------ The records

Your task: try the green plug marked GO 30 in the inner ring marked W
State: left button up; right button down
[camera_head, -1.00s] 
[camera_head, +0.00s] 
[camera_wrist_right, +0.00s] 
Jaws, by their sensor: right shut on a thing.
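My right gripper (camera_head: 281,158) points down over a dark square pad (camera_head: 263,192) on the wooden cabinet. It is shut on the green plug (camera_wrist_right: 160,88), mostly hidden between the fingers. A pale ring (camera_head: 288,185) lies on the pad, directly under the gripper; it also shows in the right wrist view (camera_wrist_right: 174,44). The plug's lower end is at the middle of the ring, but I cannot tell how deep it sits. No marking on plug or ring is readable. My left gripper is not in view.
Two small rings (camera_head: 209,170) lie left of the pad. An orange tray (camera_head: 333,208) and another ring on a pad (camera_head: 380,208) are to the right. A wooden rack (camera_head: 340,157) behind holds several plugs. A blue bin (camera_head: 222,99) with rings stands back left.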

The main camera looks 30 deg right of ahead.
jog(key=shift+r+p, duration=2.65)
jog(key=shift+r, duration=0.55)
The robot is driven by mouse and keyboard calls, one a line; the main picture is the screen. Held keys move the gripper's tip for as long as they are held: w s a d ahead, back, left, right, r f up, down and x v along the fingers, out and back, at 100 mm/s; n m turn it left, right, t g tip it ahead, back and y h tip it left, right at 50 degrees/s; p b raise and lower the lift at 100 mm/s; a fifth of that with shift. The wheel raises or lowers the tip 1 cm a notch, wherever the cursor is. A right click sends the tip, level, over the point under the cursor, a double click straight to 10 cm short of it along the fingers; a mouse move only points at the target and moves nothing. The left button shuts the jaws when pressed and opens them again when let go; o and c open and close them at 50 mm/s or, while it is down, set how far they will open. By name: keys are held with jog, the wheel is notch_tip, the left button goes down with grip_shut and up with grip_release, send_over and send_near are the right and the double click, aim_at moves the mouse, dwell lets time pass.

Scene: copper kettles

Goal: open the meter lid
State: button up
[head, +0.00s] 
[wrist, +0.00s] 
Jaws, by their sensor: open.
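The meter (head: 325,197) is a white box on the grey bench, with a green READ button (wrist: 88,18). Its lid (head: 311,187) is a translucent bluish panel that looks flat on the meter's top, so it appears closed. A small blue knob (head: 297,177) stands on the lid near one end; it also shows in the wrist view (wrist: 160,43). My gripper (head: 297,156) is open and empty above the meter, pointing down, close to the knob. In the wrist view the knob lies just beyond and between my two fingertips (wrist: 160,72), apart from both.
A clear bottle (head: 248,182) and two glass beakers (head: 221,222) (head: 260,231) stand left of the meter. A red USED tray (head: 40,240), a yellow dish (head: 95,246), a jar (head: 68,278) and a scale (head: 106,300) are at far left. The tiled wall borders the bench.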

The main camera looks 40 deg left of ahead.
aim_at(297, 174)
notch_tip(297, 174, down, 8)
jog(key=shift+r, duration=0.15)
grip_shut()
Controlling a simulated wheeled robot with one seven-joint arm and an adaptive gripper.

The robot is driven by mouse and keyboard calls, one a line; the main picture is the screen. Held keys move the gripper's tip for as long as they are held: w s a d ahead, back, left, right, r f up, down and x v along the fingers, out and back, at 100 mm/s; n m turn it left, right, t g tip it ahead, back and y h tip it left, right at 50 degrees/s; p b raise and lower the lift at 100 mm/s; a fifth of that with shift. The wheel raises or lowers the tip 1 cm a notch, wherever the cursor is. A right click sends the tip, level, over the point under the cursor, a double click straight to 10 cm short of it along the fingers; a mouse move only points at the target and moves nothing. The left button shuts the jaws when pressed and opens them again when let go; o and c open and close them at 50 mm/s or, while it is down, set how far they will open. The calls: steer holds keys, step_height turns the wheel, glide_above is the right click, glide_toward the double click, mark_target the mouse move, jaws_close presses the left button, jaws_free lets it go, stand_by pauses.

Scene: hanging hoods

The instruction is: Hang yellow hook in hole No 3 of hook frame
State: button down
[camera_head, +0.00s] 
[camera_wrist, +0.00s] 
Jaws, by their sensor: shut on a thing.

------------

§ Task prompt
Check every line for "Scene" and show the ones that have it.

§ Solution
Scene: copper kettles
Scene: hanging hoods

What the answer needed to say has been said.